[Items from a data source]

--- --- ---

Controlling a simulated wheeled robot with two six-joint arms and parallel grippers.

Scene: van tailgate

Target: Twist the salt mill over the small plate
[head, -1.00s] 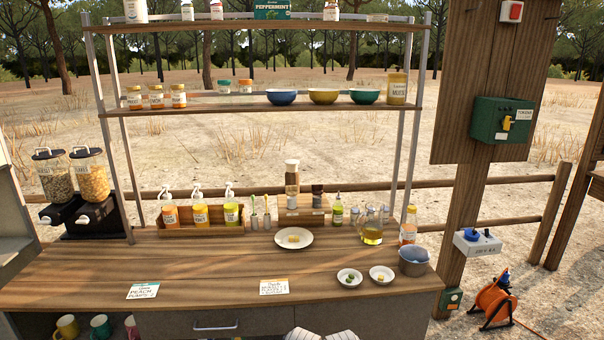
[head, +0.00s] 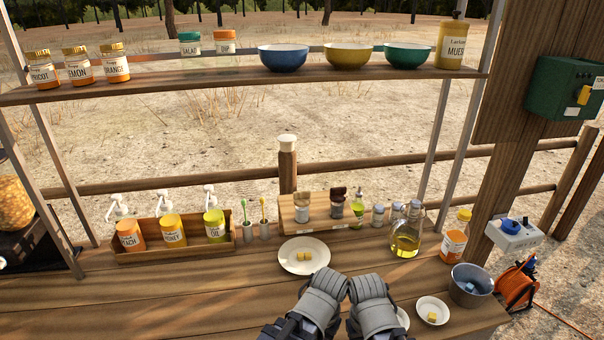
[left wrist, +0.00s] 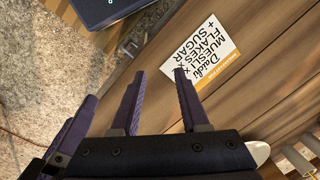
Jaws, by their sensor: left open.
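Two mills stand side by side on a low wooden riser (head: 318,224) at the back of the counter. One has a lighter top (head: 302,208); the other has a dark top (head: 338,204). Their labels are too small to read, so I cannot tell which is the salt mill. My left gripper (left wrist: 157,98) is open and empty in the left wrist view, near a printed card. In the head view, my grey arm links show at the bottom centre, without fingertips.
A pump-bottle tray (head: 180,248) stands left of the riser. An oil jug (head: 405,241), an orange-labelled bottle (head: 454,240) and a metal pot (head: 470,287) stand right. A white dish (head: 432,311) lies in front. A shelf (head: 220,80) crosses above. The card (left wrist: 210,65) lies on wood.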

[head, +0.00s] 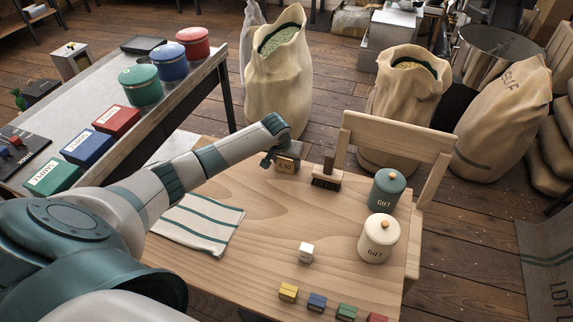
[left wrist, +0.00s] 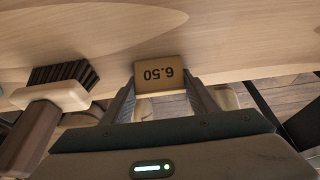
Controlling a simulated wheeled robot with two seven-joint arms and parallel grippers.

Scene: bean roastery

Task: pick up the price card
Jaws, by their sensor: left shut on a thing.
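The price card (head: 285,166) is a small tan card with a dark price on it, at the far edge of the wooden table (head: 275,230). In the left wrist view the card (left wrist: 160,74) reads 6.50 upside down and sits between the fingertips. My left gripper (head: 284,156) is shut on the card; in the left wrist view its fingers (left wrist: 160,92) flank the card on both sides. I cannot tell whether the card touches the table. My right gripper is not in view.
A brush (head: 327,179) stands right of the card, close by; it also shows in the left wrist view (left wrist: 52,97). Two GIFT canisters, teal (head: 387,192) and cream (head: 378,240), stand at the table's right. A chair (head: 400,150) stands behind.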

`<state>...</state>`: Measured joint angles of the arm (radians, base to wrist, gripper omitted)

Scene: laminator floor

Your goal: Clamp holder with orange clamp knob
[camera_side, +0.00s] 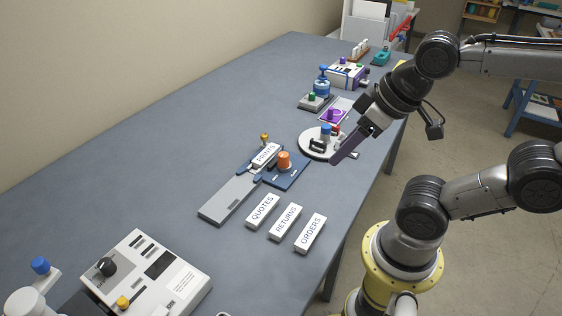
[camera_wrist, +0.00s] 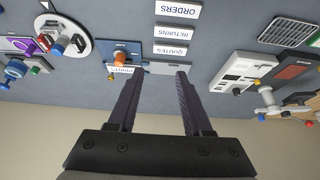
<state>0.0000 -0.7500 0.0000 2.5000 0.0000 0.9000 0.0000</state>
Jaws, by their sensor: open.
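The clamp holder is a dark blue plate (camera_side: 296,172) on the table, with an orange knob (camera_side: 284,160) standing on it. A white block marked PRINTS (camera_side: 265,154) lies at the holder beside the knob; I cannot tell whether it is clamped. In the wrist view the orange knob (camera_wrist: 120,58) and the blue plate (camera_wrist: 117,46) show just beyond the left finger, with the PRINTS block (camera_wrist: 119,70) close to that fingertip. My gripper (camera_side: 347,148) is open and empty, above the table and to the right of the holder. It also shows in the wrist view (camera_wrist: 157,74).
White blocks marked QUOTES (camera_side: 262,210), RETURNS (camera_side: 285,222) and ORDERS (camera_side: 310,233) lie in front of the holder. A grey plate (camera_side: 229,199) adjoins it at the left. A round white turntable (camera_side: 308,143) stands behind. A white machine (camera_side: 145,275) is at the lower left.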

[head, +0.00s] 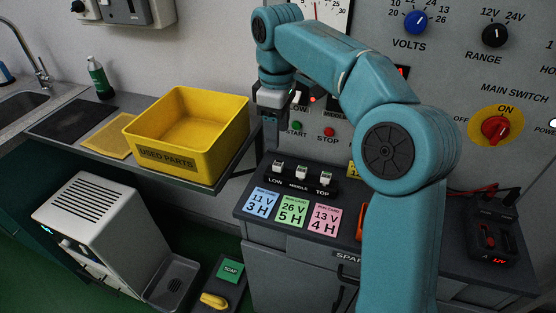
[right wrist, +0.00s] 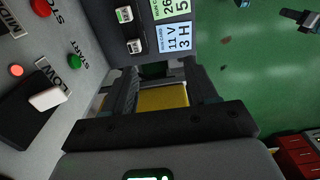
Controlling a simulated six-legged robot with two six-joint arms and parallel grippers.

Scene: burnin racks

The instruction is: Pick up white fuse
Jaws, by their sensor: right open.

--- --- ---

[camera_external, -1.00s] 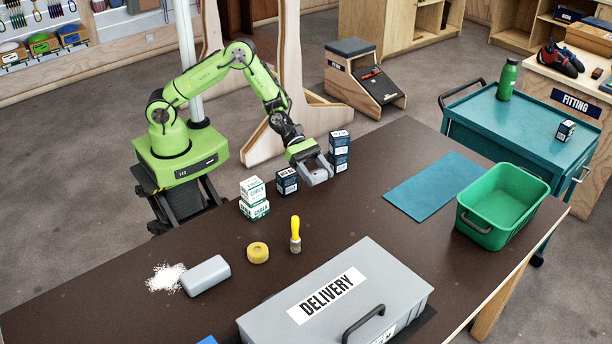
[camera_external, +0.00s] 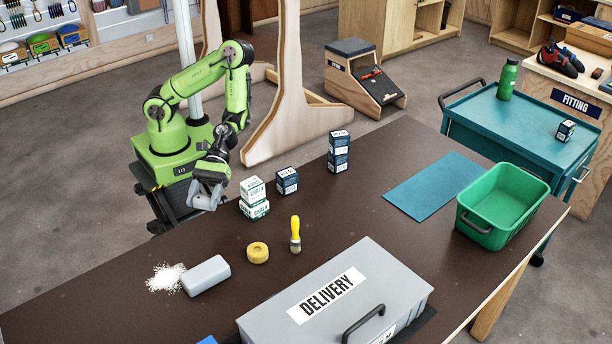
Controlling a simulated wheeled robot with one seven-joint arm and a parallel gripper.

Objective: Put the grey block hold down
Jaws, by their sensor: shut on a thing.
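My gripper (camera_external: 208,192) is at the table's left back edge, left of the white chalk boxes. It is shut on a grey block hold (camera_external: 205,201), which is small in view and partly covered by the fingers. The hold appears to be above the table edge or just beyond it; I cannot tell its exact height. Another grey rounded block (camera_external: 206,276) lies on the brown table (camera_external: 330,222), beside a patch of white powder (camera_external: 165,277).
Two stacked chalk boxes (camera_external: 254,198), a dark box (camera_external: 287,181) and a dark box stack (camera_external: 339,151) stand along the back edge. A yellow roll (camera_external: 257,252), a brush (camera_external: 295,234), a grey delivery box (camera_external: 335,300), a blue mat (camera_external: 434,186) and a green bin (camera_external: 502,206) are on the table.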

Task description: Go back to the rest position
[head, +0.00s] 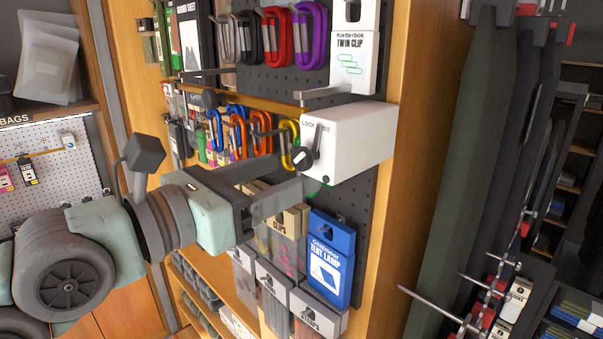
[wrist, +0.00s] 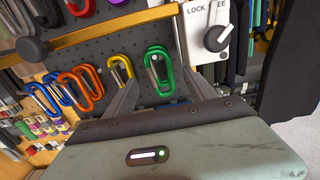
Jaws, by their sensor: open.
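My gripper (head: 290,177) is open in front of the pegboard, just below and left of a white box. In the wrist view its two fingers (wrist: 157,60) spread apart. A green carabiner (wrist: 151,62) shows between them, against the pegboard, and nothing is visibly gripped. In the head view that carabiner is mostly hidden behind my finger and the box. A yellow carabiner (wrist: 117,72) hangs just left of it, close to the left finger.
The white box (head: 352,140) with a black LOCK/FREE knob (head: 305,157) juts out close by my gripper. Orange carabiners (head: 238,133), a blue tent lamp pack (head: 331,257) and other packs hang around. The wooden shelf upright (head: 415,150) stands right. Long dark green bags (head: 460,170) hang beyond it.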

--- --- ---

To be done:
Look above for the line with "[camera_external, +0.00s]" and copy exactly from it through the line with "Objective: Put the grey block hold down", both included. Omit the pictures.

The solution:
[camera_external, +0.00s] 
Controlling a simulated wheeled robot with one seven-joint arm and a parallel gripper.

Objective: Put the grey block hold down

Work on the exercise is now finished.